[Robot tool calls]

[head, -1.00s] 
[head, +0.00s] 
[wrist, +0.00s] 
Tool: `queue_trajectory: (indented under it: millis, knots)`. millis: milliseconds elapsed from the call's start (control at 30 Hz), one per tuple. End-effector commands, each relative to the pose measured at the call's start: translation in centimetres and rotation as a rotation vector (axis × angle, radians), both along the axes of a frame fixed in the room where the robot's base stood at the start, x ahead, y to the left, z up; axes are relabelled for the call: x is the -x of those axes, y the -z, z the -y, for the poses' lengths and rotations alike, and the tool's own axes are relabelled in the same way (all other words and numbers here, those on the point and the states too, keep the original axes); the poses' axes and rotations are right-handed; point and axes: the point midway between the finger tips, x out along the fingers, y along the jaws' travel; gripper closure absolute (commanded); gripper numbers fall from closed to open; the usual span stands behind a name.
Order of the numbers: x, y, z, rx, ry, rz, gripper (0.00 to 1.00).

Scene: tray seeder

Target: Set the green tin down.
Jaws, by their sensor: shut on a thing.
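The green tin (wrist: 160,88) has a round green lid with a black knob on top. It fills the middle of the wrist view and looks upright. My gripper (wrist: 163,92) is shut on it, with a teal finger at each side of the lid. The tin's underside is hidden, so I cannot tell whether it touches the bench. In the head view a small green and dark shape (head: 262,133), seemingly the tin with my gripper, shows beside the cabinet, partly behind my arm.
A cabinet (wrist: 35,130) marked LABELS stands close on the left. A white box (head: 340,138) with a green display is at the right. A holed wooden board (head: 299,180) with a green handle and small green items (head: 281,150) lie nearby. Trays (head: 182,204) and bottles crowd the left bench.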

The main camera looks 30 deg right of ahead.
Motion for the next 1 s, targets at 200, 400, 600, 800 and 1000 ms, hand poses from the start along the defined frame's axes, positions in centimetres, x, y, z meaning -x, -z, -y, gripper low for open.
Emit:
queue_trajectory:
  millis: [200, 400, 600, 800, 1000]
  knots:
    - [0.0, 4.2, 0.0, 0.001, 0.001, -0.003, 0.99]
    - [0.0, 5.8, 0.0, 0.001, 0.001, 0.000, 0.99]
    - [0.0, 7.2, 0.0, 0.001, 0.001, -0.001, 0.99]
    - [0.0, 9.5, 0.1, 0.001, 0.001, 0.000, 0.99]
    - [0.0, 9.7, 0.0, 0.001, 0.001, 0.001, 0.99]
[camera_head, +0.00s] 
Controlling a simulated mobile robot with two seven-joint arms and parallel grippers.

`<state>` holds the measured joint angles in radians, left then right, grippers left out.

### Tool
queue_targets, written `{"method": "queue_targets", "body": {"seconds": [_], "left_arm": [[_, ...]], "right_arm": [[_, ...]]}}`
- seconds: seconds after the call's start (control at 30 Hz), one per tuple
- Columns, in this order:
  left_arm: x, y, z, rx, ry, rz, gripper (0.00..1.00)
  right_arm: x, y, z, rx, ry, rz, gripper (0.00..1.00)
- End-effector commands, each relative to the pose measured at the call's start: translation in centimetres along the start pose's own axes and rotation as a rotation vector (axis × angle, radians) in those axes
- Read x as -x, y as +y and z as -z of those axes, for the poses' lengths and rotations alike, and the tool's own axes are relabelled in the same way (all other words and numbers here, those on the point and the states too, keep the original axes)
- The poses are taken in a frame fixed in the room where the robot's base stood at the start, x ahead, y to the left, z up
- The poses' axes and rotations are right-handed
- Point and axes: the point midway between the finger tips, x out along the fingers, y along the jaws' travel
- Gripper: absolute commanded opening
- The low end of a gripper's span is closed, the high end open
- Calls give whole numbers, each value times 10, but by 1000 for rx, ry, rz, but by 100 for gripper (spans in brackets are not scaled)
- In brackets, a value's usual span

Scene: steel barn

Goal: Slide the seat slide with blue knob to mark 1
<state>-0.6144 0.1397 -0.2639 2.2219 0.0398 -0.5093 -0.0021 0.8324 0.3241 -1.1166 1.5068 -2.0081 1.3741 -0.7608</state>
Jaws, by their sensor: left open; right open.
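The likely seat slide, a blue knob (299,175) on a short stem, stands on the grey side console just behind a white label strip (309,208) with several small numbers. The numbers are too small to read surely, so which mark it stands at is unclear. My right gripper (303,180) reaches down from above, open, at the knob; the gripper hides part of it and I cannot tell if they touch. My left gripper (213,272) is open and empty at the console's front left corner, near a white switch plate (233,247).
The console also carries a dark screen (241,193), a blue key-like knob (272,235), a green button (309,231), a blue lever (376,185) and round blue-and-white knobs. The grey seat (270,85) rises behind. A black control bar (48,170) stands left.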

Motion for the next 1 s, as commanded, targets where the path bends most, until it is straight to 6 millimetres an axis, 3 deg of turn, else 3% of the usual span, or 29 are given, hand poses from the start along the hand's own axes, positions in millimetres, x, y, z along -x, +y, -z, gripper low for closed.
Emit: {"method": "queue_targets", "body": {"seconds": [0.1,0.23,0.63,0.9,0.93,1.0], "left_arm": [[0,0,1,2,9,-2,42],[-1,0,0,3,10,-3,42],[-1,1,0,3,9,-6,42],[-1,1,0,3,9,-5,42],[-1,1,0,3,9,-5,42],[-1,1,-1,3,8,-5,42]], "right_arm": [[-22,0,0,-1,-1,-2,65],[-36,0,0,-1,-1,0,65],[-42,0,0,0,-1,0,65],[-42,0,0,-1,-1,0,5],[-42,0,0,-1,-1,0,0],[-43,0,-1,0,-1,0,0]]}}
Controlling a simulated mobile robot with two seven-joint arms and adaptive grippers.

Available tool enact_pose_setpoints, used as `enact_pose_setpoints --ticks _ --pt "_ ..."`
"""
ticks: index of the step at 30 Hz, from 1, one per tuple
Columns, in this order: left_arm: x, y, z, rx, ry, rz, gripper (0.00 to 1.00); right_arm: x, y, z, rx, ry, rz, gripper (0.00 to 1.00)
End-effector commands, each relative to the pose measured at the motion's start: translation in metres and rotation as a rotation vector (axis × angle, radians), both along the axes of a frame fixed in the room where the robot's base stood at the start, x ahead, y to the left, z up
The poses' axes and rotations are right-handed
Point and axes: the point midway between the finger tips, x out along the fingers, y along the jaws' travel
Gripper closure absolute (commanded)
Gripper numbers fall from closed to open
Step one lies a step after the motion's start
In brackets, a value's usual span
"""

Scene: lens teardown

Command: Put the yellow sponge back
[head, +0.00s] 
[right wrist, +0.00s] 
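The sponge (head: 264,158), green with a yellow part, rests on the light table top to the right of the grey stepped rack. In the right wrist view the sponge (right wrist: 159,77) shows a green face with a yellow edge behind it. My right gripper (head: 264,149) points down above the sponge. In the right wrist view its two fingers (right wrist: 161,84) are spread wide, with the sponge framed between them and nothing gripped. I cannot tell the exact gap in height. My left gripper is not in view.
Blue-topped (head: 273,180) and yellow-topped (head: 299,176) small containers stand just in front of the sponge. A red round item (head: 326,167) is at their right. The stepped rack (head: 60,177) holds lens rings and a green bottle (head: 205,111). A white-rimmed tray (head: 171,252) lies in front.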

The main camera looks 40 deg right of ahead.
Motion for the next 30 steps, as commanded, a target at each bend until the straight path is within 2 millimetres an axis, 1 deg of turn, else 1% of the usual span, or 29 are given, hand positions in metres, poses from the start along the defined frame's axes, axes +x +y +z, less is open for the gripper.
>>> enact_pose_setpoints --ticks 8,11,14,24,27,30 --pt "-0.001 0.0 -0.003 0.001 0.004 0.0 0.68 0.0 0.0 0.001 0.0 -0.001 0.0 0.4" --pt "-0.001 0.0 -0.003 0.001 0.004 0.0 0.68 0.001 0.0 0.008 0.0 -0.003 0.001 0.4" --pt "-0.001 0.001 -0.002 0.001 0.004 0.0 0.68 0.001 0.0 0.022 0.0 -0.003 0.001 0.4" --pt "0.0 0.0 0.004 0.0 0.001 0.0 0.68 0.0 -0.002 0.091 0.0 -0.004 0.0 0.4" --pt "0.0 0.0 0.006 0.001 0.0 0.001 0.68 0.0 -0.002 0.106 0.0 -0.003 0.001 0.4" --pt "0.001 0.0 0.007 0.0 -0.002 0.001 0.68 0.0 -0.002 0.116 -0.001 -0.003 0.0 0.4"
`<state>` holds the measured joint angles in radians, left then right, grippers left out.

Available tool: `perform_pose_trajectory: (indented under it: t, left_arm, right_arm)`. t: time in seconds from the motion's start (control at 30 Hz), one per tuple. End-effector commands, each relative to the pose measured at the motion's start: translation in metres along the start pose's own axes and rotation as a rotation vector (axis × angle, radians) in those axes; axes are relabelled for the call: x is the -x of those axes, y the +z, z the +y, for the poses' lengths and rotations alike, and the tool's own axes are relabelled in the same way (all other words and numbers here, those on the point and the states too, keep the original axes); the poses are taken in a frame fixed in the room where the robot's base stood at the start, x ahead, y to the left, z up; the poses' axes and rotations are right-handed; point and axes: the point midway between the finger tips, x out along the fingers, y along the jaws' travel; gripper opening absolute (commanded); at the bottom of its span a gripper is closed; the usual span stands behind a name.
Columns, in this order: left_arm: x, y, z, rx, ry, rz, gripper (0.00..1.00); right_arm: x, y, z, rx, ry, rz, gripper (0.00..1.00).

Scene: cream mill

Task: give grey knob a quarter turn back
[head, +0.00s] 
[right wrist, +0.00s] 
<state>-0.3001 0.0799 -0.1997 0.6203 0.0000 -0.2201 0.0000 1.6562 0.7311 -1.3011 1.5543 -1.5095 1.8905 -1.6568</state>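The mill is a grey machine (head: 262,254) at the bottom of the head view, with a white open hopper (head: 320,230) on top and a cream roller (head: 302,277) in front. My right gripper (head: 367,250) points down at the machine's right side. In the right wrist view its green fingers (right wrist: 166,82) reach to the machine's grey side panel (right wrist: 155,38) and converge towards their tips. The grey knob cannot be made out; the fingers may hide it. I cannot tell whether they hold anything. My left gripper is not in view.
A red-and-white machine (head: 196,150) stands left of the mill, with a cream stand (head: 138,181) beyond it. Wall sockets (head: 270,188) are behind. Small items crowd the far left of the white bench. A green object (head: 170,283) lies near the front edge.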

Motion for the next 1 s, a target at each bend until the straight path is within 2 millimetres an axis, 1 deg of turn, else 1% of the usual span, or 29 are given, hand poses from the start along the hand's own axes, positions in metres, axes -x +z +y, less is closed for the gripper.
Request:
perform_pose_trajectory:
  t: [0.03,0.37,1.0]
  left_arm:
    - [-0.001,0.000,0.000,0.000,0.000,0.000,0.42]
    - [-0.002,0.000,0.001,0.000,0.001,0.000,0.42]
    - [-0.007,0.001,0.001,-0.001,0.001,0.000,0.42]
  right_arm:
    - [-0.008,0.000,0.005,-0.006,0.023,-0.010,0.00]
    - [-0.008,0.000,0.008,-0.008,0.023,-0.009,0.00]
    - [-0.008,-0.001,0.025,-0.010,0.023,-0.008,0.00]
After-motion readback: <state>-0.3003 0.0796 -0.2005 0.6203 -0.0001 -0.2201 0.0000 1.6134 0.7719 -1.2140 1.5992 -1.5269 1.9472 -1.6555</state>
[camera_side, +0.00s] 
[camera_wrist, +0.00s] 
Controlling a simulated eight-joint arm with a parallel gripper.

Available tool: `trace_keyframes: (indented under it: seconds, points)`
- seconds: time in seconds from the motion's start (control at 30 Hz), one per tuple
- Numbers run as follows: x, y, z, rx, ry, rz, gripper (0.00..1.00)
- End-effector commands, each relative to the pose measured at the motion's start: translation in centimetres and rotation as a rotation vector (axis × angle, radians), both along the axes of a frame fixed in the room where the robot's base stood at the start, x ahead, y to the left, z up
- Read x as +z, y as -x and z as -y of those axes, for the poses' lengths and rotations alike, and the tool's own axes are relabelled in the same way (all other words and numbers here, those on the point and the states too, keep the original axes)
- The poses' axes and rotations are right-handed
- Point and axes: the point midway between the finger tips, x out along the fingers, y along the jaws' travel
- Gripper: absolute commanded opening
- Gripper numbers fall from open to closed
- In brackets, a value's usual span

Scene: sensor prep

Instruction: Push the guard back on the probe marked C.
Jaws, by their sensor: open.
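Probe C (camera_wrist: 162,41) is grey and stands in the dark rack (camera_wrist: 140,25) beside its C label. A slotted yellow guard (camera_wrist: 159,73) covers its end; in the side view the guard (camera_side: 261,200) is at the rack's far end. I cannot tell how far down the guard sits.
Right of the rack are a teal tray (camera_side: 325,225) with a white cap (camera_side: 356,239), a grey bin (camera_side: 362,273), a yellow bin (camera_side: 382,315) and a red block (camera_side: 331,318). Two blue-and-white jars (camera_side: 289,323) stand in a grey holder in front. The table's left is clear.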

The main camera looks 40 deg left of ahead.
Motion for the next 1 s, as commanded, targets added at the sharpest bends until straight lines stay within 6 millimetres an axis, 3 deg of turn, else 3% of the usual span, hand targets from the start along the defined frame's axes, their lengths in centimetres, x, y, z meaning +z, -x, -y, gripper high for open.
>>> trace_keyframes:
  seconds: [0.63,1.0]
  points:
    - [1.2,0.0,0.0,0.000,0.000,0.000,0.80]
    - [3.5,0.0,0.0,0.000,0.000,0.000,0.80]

| Work instructions |
Copy out precisely the lines from the line with "Scene: sensor prep" to the line with "Instruction: Push the" in the material above, including those two lines and omitting all the rest.

| Solution to this task |
Scene: sensor prep

Instruction: Push the guard back on the probe marked C.

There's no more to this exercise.